2003 was also the year in which a box-set dedicated to Paolo Conte was issued as part of the Einaudi Parole e Canzoni series. This included the book “Si Sbagliava da Professionisti”, in which Conte made rare comments on some of his songs. The introduction is written by Andrea Camilleri and the Oscar winner Nicola Piovani. The box also contains a DVD, produced by Renzo Fantini, in which Paolo Conte talks about his art in a lengthy video interview, another rare event.
Nine years after his last album of new songs, Elegia was released in 2004, with 13 new tracks from the Asti singer-songwriter. An album of great artistic maturity, for the poetic and musical quality of the songs which are truly original in terms of composition. In a search for essential artistic expressiveness, Conte sings about the elegy of life, or better of a life that is worth living.
In 2005 Paolo Conte Live Arena di Verona was released on CD and DVD. The tracklist is the same on both (the concert at the Verona Arena), with the same songs, eight of which had not formerly been available in a live version: the six from “Elegia” plus “La Donna d’Inverno” and “Gioco d’Azzardo”. The CD also contains an brand new song, “Cuanta Pasión”, recorded in the studio with the contribution of guitarist Mario Reyes from the Gypsy Kings family and of the Spanish singer, Carmen Amor.

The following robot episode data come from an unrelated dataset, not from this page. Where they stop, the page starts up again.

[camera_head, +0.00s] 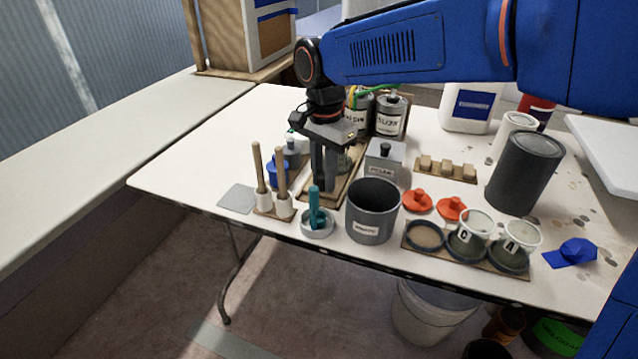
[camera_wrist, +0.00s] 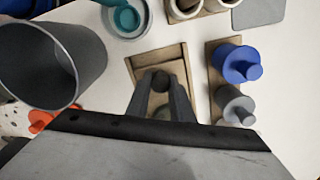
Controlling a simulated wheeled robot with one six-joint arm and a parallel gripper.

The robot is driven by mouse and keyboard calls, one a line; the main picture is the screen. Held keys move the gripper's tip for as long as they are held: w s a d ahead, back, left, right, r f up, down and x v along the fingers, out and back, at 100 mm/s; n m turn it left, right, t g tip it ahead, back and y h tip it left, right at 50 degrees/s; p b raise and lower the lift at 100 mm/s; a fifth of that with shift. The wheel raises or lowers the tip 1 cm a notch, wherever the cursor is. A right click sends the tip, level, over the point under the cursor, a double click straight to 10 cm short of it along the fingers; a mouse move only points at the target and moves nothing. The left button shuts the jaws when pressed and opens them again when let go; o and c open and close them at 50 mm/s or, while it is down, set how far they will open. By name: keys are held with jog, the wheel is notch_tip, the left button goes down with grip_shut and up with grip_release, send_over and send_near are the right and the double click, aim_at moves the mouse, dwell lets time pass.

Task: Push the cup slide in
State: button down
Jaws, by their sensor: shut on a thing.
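The cup slide (camera_wrist: 155,60) is a narrow wooden tray with raised edges. In the head view it shows as a wooden strip (camera_head: 347,191) running back from the table's front toward labelled cans. My gripper (camera_head: 323,184) points straight down over its near part.
A dark grey pot (camera_head: 372,212) stands right of the slide and a teal-handled tool in a dish (camera_head: 317,222) in front. Wooden-handled brushes (camera_head: 270,190) and blue and grey knobbed pieces (camera_wrist: 236,63) stand close on the other side. The table's left corner is clear.

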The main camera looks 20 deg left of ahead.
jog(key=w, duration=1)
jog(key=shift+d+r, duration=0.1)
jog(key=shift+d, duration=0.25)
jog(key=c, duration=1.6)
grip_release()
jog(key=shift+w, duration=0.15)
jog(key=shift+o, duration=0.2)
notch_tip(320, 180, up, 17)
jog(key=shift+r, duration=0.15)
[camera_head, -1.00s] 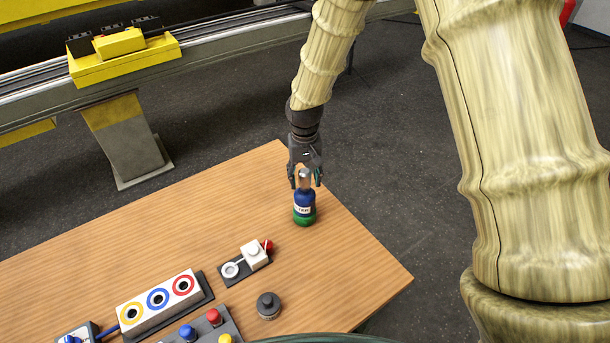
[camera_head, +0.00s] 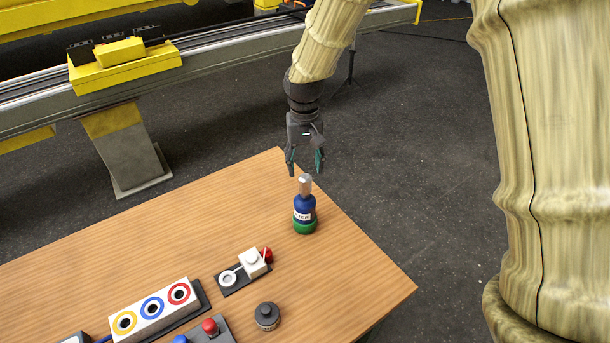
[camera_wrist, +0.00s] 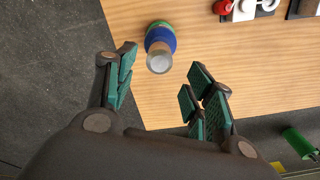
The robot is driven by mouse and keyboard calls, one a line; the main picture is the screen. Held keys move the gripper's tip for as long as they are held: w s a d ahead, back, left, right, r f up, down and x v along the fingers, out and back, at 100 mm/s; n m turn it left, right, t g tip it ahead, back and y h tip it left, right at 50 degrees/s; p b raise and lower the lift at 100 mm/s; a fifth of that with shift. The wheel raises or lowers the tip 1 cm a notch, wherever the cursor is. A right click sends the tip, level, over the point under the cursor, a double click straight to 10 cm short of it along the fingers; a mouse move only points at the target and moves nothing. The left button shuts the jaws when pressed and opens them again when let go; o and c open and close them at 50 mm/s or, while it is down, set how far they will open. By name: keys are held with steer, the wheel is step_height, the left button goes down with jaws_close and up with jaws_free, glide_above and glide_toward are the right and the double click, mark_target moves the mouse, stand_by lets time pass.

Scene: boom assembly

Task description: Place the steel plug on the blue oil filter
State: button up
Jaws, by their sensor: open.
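The blue oil filter (camera_head: 304,208) stands upright on the wooden table, with a white label and a green lower part. The steel plug (camera_head: 305,184) sits on top of it, looking upright. My gripper (camera_head: 304,172) is open and empty, just above the plug and apart from it. In the wrist view, the plug (camera_wrist: 159,60) shows as a silver disc on the blue filter (camera_wrist: 161,36), beyond the open fingertips of my gripper (camera_wrist: 160,72).
The table (camera_head: 220,215) is clear around the filter; its right edge is near. A small black base with a white block (camera_head: 252,262), a dark knobbed weight (camera_head: 267,316) and a white box with coloured rings (camera_head: 152,308) stand nearer. A yellow-trimmed rail (camera_head: 220,60) runs behind.

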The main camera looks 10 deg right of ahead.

On May 24 2007, he was awarded an honoris causa degree in painting by the Academy of Fine Arts at Catanzaro, where he gave a lecture entitled “Razmataz – La Bellissima Negritudine”.

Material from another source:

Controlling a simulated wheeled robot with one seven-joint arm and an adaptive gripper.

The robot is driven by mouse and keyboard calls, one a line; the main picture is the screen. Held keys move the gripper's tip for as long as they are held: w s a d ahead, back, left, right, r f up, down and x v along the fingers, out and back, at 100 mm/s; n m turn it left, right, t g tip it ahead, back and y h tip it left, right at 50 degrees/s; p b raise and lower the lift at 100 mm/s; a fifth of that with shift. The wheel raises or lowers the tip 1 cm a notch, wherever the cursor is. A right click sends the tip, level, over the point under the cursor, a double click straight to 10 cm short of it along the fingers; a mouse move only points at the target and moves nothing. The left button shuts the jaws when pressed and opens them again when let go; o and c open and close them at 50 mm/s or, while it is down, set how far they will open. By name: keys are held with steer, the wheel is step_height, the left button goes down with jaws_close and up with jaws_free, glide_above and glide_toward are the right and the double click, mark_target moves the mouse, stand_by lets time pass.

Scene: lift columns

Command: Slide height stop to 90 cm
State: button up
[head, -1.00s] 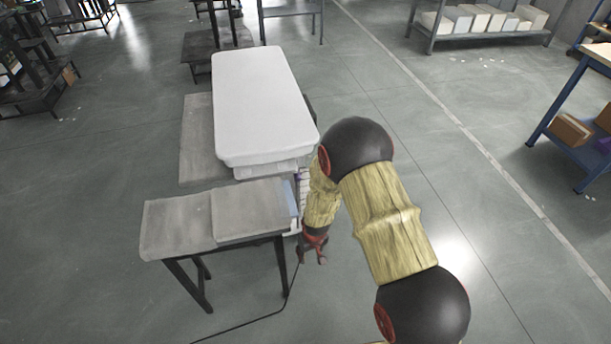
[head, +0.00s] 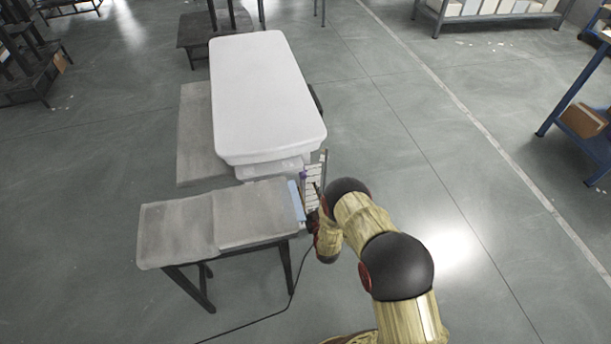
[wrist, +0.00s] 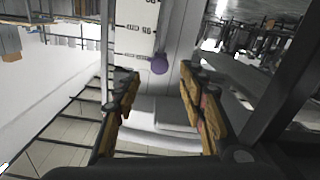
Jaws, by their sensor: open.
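The height stop is a purple round knob (wrist: 159,64) on a white scale strip (wrist: 134,30) with dark ticks and numbers in the wrist view. The numbers are too blurred to read surely. My gripper (wrist: 160,84) is open, one finger on each side of the view, with the knob just beyond and between the fingertips. I see no contact. In the head view the scale strip (head: 315,172) stands at the right side of the white-topped column unit (head: 266,95), with a small purple spot (head: 303,175) on it. My arm partly hides the strip's lower part and my gripper there.
A low grey bench (head: 180,230) with dark legs stands in front of the unit. A dark cable (head: 285,305) runs over the floor. A blue shelf (head: 572,100) with a brown box stands at the right. The floor between is clear.

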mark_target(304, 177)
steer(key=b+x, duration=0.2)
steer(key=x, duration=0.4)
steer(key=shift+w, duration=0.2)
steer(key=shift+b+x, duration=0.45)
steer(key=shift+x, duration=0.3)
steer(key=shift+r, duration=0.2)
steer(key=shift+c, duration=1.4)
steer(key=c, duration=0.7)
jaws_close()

On June 25 2008, the concert “Paolò Symphonique” made its debut performance in Lyons, France. This was a musical project proposed by the Lyons Auditorium and the Lyons National Orchestra conducted by Bruno Fontaine. Each concert includes a first part with Paolo Conte performing with his historic group and a second part in which they are joined by the great Symphony Orchestra. The repertoire includes many well-known songs and a few new ones. Following the debut in Lyons, the first dates for this new musical adventure are July 31 2008 in Athens with the Greek Radio TV (ERT) Symphony Orchestra and September 5 and 6 2008 in Paris with the Orchestre National d’Ile de France.